By your own cited source, the cuts were NOT sold as Keynesian stimulus but as supply-side cuts.

[QUOTE=Great Antibob]
But calling the 2001 cuts Keynesian is not apt. A stimulus is supposed to be temporary.
[/QUOTE]

And it was…the stimulus checks were sent out and supposedly stimulated the economy. It didn’t seem to work very well, IIRC, but it did happen.

I think that we are talking past each other, and Sam has done a better job of explaining it than I could. You are talking about one aspect of what Bush was doing and trying to focus on just that one part, and I’m talking about the over all rationale for the thing, which, to me, was certainly Keynesian-esque.
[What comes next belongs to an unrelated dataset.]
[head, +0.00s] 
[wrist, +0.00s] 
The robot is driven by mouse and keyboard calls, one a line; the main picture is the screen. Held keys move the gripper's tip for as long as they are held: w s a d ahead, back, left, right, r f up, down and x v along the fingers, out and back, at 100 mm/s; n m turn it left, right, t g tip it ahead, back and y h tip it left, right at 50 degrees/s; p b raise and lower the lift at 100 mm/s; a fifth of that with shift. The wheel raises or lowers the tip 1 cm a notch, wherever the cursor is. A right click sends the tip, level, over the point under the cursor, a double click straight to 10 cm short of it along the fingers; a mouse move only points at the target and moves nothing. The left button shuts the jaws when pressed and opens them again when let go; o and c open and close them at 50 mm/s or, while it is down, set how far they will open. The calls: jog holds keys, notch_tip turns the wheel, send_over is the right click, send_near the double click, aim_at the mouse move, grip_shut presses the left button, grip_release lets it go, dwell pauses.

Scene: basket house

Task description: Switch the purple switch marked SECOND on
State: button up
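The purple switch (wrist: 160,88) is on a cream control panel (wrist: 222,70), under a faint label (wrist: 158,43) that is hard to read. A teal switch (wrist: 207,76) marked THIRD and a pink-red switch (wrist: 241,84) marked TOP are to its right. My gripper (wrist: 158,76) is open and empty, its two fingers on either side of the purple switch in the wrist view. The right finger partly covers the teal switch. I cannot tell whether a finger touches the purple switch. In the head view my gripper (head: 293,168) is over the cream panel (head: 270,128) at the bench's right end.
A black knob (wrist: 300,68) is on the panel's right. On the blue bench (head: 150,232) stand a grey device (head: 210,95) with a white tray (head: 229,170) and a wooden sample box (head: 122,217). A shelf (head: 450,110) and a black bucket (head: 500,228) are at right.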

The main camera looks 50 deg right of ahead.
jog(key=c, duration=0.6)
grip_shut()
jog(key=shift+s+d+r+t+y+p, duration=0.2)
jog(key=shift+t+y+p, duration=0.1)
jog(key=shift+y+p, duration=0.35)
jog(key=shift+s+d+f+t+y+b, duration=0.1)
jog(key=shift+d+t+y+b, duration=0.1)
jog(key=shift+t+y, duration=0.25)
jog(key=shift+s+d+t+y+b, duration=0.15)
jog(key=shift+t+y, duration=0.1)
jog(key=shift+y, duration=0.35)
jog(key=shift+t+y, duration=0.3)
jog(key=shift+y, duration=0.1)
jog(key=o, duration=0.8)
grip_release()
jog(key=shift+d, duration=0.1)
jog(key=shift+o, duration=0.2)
And were economists who believe in supply side touting that this stimulus was in line with their philosophy? To me it looks like standard political compromise…something for everyone, or at least enough to get the votes. ISTM that the main thrust of the tax cuts in 2001 were designed to stimulate the economy through direct payments, and that there was only a nod towards ‘supply side’ economics…enough to get the Republicans on board. The 2003 tax cuts…now that was substantially different, and I think the roles were reversed there.
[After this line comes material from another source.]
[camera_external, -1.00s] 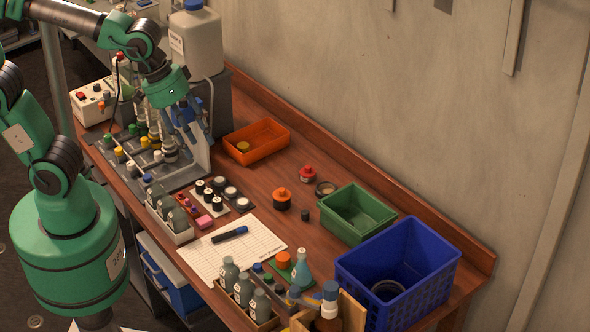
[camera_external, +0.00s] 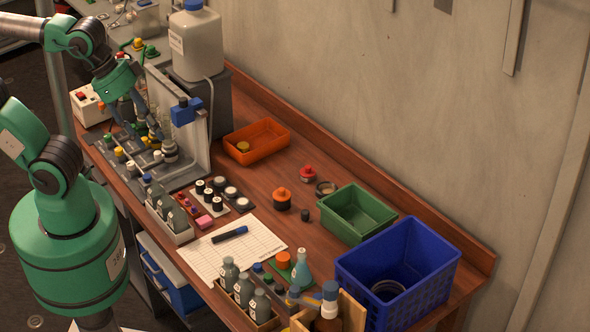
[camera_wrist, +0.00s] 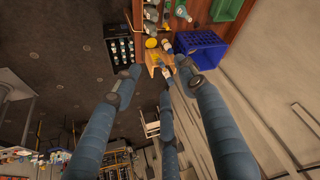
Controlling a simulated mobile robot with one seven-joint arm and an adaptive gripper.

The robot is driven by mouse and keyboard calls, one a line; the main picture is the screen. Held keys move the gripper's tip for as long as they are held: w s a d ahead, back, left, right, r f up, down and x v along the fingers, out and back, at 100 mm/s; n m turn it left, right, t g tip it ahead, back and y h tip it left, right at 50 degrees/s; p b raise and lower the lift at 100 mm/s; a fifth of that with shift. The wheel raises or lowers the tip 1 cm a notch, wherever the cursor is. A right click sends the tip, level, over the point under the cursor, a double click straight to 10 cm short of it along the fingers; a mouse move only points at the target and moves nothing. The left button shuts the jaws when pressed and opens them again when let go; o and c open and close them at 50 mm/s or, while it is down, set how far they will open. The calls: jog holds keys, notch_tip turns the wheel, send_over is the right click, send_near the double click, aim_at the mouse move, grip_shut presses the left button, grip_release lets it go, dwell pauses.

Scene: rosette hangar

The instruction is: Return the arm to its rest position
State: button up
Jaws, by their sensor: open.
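My green arm reaches in from the upper left of the external view. My gripper (camera_external: 143,128) hangs below its green wrist at the back left of the workbench (camera_external: 262,205), by the rack of bottles and vials (camera_external: 172,178). In the wrist view its long blue-grey fingers (camera_wrist: 157,82) are spread apart with nothing between them. In the external view the fingers overlap the vials and the grey stand in the picture; whether they touch anything is hard to tell.
A large white jug (camera_external: 197,45) and a blue clamp on a stand (camera_external: 186,112) are close to the gripper. An orange tray (camera_external: 285,146), a green bin (camera_external: 385,217) and a blue crate (camera_external: 437,275) stand along the bench. The bare wall is behind.

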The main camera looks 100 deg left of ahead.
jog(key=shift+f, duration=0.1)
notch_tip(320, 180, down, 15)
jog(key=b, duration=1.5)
And I see it exactly the opposite…trying to put ‘supply side’ lipstick on what was basically a Keynesian stimulus and call it a Republican. :stuck_out_tongue: YMMV, and I admit that I’m no economics theorist, nor do I play one on the SDMB. I have friends who are, though, and they generally agree with Sam on this, though most of them think it was a cluster fuck…as they think the tax cuts in 2003 were a cluster fuck, and as they think the stimulus in 2009 was a cluster fuck.

-XT

[QUOTE=Great Antibob]
By your own cited source, the cuts were NOT sold as Keynesian stimulus but as supply-side cuts.
[/QUOTE]

I seriously don’t understand what you are getting at here. Of COURSE they were sold that way…otherwise the Republicans probably wouldn’t have voted for them as they did. If Bush et al had come out and said ‘well, we want basically a Keynesian stimulus but we’ll toss in a few ‘supply side’ bones…m’kay?’ what do you suppose the Republicans voting on the thing would have done?